[Information given start]
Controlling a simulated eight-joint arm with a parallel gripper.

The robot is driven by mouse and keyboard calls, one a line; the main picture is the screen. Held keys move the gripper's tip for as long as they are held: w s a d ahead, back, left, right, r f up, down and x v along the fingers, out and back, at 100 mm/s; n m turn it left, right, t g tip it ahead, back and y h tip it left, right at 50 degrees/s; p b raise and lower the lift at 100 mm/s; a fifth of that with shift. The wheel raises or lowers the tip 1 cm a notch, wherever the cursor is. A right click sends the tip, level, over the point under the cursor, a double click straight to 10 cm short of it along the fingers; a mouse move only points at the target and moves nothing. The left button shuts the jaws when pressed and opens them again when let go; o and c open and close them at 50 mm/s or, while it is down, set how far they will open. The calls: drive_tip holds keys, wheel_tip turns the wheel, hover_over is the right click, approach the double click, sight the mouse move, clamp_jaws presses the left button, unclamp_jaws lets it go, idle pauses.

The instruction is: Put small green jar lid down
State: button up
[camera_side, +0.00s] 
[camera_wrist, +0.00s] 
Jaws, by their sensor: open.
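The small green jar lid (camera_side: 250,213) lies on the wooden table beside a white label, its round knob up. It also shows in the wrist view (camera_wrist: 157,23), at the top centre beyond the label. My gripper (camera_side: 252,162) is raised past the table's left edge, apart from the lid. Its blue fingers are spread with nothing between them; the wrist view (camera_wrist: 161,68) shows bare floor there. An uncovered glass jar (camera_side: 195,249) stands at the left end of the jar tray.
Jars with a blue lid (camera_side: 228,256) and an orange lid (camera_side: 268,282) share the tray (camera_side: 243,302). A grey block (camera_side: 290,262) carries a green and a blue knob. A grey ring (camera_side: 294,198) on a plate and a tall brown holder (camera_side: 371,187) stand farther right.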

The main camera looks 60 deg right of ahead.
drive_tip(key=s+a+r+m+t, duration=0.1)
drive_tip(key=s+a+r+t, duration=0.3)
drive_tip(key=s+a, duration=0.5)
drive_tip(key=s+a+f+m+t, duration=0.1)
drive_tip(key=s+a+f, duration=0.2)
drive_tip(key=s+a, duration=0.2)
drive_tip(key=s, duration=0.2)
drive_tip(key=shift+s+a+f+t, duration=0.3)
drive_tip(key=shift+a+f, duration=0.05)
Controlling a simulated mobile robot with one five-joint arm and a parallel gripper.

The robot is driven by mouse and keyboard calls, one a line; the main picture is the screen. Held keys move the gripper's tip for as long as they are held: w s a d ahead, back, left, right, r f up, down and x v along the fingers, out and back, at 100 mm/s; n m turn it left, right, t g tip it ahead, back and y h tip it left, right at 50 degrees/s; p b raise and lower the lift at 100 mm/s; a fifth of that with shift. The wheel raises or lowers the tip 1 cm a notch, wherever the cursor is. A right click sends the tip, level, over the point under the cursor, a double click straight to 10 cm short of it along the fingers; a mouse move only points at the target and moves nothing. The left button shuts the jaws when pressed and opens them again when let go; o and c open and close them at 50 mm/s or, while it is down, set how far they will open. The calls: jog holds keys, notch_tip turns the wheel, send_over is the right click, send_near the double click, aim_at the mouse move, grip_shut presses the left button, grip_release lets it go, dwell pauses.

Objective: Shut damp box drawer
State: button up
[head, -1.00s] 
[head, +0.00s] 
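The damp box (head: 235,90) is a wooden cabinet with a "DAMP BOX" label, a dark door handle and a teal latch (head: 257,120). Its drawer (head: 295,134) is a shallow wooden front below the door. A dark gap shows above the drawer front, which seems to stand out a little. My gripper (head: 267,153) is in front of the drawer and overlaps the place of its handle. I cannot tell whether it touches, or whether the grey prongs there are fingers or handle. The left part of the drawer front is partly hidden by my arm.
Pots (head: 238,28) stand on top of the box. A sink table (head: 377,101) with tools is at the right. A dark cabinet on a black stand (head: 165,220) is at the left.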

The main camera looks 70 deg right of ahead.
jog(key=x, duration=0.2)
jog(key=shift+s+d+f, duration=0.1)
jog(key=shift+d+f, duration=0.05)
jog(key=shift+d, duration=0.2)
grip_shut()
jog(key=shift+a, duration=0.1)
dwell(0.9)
[Information given end]
### Your objective
Starting with the first line of the data above, copy each line exactly until you reach the line with "[camera_wrist, +0.00s]"; include that line as well.

### Result for this task
Controlling a simulated eight-joint arm with a parallel gripper.

The robot is driven by mouse and keyboard calls, one a line; the main picture is the screen. Held keys move the gripper's tip for as long as they are held: w s a d ahead, back, left, right, r f up, down and x v along the fingers, out and back, at 100 mm/s; n m turn it left, right, t g tip it ahead, back and y h tip it left, right at 50 degrees/s; p b raise and lower the lift at 100 mm/s; a fifth of that with shift. The wheel raises or lowers the tip 1 cm a notch, wherever the cursor is. A right click sends the tip, level, over the point under the cursor, a double click straight to 10 cm short of it along the fingers; a mouse move only points at the target and moves nothing. The left button shuts the jaws when pressed and opens them again when let go; o and c open and close them at 50 mm/s or, while it is down, set how far they will open. The calls: drive_tip holds keys, wheel_tip turns the wheel, hover_over is the right click, approach the double click, sight the mouse move, clamp_jaws presses the left button, unclamp_jaws lets it go, idle pauses.

The instruction is: Put small green jar lid down
State: button up
[camera_side, +0.00s] 
[camera_wrist, +0.00s] 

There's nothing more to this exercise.